LIVE: Deafheaven / Voices @ Heaven, London

By Glen Bushell

There’s no question that over the last few years, Deafheaven have probably been the most divisive band of our time. Metal purists loathe them, critics love them, and their die-hard fans worship them. With last years stunning album, ‘New Bermuda’, things really began to change for the Californian band. The true metal heart that beat within Deafheaven shone through the cascading shoegaze elements of their genre-bending album, ‘Sunbather’, and put any apprehension that the band were a one-trick pony to bed.

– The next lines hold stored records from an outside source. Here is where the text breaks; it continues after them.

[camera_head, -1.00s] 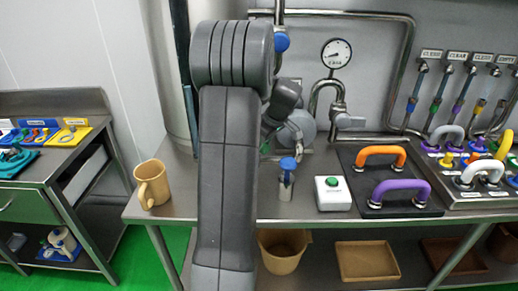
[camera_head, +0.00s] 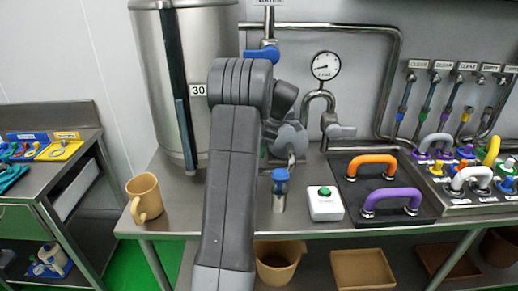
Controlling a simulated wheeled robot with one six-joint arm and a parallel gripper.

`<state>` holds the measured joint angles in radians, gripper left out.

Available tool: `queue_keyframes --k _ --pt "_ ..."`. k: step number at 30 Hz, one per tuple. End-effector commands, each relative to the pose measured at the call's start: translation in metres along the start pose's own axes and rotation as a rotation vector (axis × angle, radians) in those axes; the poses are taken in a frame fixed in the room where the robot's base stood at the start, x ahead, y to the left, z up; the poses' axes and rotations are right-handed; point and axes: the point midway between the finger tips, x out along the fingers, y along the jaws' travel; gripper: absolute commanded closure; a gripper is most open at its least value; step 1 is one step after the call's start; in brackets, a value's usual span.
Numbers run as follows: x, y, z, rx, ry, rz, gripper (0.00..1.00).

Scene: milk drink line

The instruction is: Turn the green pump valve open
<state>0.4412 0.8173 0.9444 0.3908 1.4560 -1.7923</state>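My arm rises through the middle of the head view and bends down at the wrist (camera_head: 288,136), close to the back wall pipes. I cannot make out a green valve handle for certain. A green fitting (camera_head: 434,107) sits on one of the thin wall lines at the right. A blue-handled valve (camera_head: 262,53) is on the pipe under the water label. A grey-handled valve (camera_head: 340,131) is right of my wrist.
A steel tank (camera_head: 215,40) stands behind my arm at the left. A tan mug (camera_head: 145,198), a blue-topped cylinder (camera_head: 279,190), a white box with a green button (camera_head: 325,203), and orange (camera_head: 371,161) and purple (camera_head: 392,197) handles occupy the steel counter. A gauge (camera_head: 326,65) is above.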

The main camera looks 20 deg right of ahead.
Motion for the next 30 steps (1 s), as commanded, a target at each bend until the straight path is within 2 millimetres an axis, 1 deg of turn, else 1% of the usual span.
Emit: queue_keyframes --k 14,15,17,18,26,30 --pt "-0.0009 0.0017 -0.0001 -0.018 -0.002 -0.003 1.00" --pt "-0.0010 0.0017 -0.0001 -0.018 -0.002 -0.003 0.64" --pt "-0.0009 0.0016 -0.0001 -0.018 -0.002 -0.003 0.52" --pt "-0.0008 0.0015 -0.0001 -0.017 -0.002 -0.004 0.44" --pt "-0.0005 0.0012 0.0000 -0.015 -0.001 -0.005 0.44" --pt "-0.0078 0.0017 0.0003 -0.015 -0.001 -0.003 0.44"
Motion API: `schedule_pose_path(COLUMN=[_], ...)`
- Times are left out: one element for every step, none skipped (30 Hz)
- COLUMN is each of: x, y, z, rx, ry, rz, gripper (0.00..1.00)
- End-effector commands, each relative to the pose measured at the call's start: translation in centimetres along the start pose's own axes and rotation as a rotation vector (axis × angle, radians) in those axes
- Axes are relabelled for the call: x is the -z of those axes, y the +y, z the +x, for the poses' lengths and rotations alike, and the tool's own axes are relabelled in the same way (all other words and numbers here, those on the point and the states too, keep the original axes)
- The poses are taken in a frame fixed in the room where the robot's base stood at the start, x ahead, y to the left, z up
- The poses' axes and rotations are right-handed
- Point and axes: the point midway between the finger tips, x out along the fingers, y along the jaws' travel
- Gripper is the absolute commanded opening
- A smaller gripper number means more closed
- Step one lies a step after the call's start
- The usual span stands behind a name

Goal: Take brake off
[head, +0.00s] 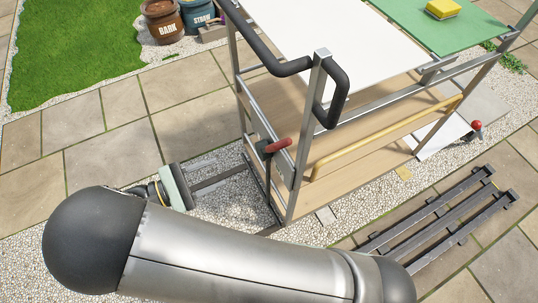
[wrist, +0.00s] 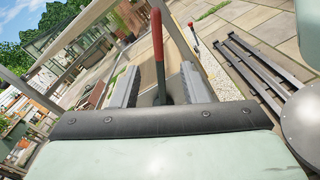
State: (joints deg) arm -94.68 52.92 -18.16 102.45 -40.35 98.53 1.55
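The brake lever has a red grip (head: 276,146) on a dark shaft. It stands at the near left end of the cart (head: 318,140), low on the frame. In the wrist view the red grip (wrist: 157,34) rises upright, straight ahead, and the shaft shows between my two fingers. My gripper (head: 228,170) is open and empty. It lies to the left of the lever in the head view, with its fingers pointing toward it. The fingertips look short of the shaft. In the wrist view my gripper (wrist: 158,78) has its grey fingers wide apart.
The cart has a black push handle (head: 335,95) above the lever, a white top and wooden shelves. A red-knobbed lever (head: 476,126) shows at its far right. A dark metal rack (head: 440,220) lies on the paving at right.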

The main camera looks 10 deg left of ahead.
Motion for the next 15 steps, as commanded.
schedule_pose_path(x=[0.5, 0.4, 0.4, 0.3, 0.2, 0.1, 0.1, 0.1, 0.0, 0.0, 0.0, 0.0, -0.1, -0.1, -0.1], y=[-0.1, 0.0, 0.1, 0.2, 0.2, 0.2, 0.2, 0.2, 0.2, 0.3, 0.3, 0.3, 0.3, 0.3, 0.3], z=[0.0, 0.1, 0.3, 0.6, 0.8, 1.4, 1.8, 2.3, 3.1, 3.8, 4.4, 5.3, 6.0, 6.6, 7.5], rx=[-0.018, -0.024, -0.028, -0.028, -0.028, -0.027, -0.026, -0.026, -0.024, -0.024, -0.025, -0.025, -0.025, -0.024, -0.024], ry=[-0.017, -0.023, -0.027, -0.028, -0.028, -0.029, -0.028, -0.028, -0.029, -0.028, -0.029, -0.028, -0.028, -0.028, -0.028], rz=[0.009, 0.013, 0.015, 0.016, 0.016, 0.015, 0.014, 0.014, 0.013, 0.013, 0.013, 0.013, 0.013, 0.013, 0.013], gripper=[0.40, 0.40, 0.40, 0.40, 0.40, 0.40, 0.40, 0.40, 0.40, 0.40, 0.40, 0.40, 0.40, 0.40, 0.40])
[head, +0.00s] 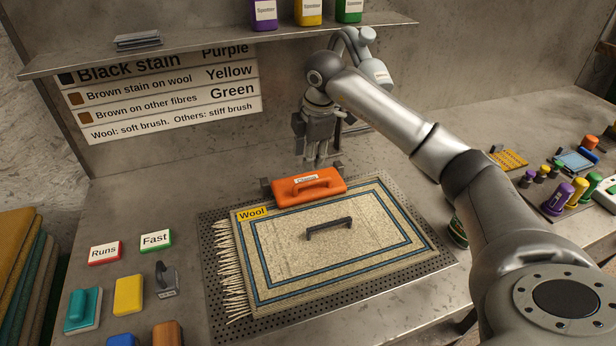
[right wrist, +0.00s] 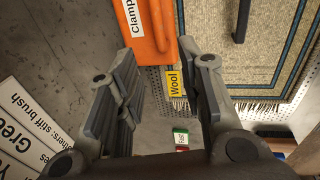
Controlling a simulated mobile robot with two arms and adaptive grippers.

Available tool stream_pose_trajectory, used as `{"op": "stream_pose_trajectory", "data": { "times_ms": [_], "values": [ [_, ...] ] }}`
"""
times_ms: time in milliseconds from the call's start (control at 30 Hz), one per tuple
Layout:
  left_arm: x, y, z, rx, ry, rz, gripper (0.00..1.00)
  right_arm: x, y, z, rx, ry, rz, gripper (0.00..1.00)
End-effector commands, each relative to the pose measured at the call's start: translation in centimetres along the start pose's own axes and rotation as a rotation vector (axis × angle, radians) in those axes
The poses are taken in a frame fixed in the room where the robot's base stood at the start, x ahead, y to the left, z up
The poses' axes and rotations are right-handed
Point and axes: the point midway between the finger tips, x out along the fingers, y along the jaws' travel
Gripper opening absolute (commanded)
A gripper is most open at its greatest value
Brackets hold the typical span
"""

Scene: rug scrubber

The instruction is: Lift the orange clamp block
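The orange clamp block (head: 296,198), labelled "Clamp", lies across the back edge of the cream rug (head: 290,262), with a raised orange handle bar and dark pieces at its ends. My right gripper (head: 316,163) is just behind and above the block, pointing down. In the right wrist view, the gripper (right wrist: 168,88) has its fingers apart with nothing held between them. The orange block (right wrist: 142,25) shows there beyond the fingertips, partly cut off by the top edge; I cannot tell its exact distance. My left gripper is not in view.
The rug, tagged "Wool" (head: 252,213), lies on a perforated plate (head: 213,285) and has a dark handle (head: 329,228) on it. Brushes and coloured blocks (head: 128,295) stand at the left. A shelf (head: 220,45) with bottles overhangs the back. Small bottles (head: 558,198) stand at the right.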

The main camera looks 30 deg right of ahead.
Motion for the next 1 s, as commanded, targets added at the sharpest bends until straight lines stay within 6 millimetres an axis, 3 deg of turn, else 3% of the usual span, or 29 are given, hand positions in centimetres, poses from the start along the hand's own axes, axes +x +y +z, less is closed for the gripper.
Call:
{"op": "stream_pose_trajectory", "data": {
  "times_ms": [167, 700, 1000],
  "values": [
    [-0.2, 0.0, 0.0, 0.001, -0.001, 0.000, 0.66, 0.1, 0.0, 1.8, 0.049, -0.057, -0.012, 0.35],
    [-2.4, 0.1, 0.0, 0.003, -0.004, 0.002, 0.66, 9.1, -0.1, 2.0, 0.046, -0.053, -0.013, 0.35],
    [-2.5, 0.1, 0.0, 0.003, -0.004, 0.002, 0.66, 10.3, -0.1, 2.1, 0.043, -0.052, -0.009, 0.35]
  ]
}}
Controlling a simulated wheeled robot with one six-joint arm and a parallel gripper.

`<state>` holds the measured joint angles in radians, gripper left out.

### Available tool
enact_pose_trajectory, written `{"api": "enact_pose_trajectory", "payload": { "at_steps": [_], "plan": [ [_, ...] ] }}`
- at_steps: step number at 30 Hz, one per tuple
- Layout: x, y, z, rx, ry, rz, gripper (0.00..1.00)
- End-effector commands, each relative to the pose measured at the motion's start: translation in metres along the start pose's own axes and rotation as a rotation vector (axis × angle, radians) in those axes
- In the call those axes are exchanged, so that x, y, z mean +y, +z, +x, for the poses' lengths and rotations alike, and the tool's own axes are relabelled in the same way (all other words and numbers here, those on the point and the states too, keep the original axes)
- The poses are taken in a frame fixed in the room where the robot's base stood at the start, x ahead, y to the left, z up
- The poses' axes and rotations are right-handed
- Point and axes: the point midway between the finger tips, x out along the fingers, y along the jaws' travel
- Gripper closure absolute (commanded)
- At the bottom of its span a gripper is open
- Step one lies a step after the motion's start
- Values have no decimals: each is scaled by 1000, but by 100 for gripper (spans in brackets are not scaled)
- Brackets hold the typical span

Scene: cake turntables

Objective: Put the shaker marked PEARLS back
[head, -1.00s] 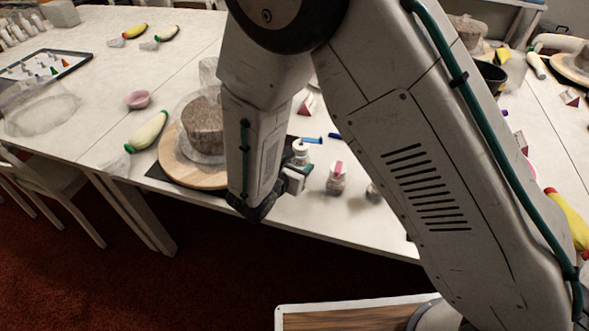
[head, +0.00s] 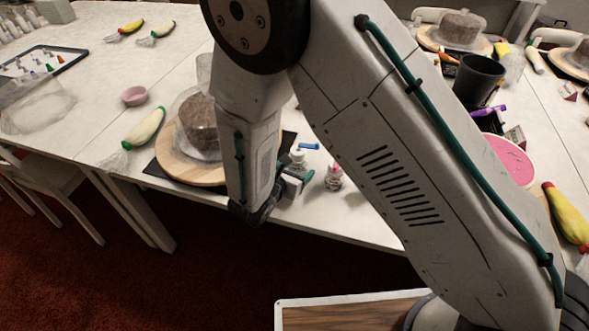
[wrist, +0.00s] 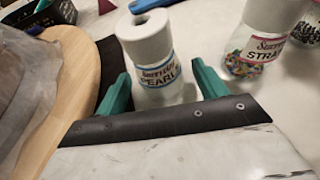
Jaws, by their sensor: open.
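The shaker marked PEARLS (wrist: 155,58) has a white cap, a clear body and a blue-edged label. It stands on the table in the wrist view, and its white top shows in the head view (head: 298,156) beside my gripper (head: 295,183). In the wrist view my gripper (wrist: 160,74) is open, with its teal fingers on either side of the shaker's lower body. Small gaps seem to show at both sides. The shaker's base is partly hidden by my gripper's dark edge. I cannot make out an empty place for this shaker.
A shaker marked STRA... (wrist: 258,42), with colourful sprinkles, stands close to the right, and another shaker (wrist: 308,28) stands beyond it. A round wooden turntable (head: 185,168) with a wrapped cake (head: 202,125) is close on the left. A blue stick (head: 309,146) lies behind.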

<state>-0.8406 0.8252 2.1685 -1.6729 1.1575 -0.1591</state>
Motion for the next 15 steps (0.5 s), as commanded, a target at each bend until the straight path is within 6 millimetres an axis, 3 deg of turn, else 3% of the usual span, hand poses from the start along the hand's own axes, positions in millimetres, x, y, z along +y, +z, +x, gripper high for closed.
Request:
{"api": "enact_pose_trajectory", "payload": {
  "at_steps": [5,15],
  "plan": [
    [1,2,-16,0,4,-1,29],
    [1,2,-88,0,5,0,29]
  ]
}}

Tonight, in the confines of underground club, Heaven, it marks the bands largest London headline show to date. 600 people have crammed in early to get a chance to witness the spectacle that is Deafheaven’s live show. Anyone who has seen them before will know that it is nothing short of breathtaking, and when they bring ‘New Bermuda’ to the stage, the do not disappoint.

Before this, are London based metal band, Voices. Filling in for one-woman black metal enigma, Myrkur, who had to pull out of the UK leg of Deafheaven’s European tour, Voices have big shoes to fill. Their blackened death metal is concise, and is played with precision, however a muddy sound hinders their performance tonight. The lead lines are buried in the mix, and the frantic drumming sounds a somewhat flat. Voices were an unknown quantity on tonight’s bill anyway, and the sound didn’t do them any favours.

When Deafheaven hit the stage, all technical demons have been fully exorcised. The quintet are on fine form from the off, launching into the ferocious ‘Brought To The Water’. It signals the start of the band playing ‘New Bermuda’ in full. It’s a bold move, and putting an audience through that much newer material in succession is feat that very few bands can pull off. Deafheaven have no such issue. Front man George Clarke acts like a maniacal conductor, his body contorting with the music. He locks eyes with members of the audience, focusing on single people as the painful screams during ‘Luna’ pour out of him.

Musically, Deafheaven are methodically tight live as they are on record. Guitarists Kerry McCoy and Shiv Mehra make the intricate nature of their compositions look easy. They switch between furious triplet riffing, and syncopated melodies with the utmost fluidity. It is on the monstrous ‘Come Back’ where the chalk and cheese rhythm section of Deafheaven really comes into play. Bassist Stephen Clark appears entranced by the frenetic blast beats that emanate from Dan Tracy behind him, who proves once again that he is probably the most technically proficient drummer, of this style, in the business today.

After they stormed their way through ‘New Bermuda’, Deafheaven return to the stage for a run through the title track from 2013’s ‘Sunbather’. It sounds absolutely monolithic, as does their set closer ‘Dream House’, but it also shows the progression in which the band has made since the album’s release. They clearly still mean a lot to the devoted mass in attendance tonight, and everyone surges forward; drawn in deeper to Deafheaven’s musical hypnosis.

If there are any naysayers out there still, the ones who want to bring tonight’s headliners down based purely on the bands upward trajectory, they are now the ones who need to prove themselves. Deafheaven no longer have anything to prove. Tonights staggering performance reaffirmed that Deafheaven are without a doubt, the most important band in heavy music today.